Take for example the Chicago housing projects (from Wiki):

Cabrini-Green is a Chicago Housing Authority (CHA)12 public housing development on Chicago's North Side, bordered by Evergreen Avenue on the north, Sedgwick Street on the east, Chicago Ave on the south, and Halsted Street on the west. At its peak, Cabrini-Green was home to 15,000 people, living in mid- and high-rise apartment buildings. Over the years, gang violence and neglect created terrible conditions for the residents, and the name "Cabrini-Green" became synonymous with the problems associated with public housing in the United States.

As of 2008, around 4,700 residents remained in Cabrini-Green.[2] Most of the buildings have been razed and the entire neighborhood is being redeveloped into a combination of high-rise buildings and row houses, with the stated goal of creating a mixed-income neighborhood, with some units reserved for public housing tenants.

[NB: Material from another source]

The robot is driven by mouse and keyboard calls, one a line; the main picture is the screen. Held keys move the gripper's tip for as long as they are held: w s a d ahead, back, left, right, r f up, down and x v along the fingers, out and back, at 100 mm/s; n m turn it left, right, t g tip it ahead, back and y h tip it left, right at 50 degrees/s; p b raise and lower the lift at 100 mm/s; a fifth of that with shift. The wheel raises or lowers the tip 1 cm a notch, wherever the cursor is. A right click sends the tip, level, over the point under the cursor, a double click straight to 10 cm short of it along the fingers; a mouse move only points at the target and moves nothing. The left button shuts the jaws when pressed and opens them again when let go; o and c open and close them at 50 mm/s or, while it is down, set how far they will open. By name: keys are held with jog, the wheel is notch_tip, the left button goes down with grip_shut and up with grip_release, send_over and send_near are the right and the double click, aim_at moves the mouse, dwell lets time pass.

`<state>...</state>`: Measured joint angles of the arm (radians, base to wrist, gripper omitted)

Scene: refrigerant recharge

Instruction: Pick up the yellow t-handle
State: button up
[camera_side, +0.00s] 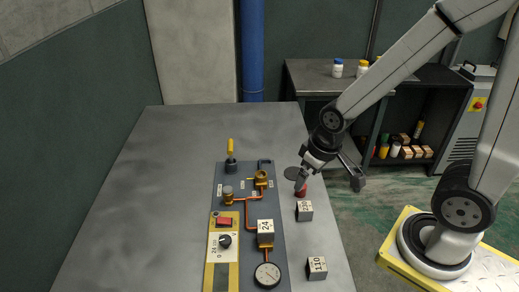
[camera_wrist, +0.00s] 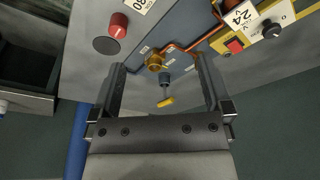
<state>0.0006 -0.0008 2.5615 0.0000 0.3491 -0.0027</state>
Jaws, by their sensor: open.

Given high levels of illiteracy, lack of vocational skills and a general lack of access to decent education, health-care and other services, limiting reform to such areas to making them physically appealing via new housing is merely painting over the problem.

I am not sure whether the Dharavi reforms involve more than new construction (perhaps someone can post more on the issue) but the Orangi welfare project I posted about seems to be a lot more comprehensive in terms of addressing resident needs long term and actually enabling them to move out of that vicious cycle.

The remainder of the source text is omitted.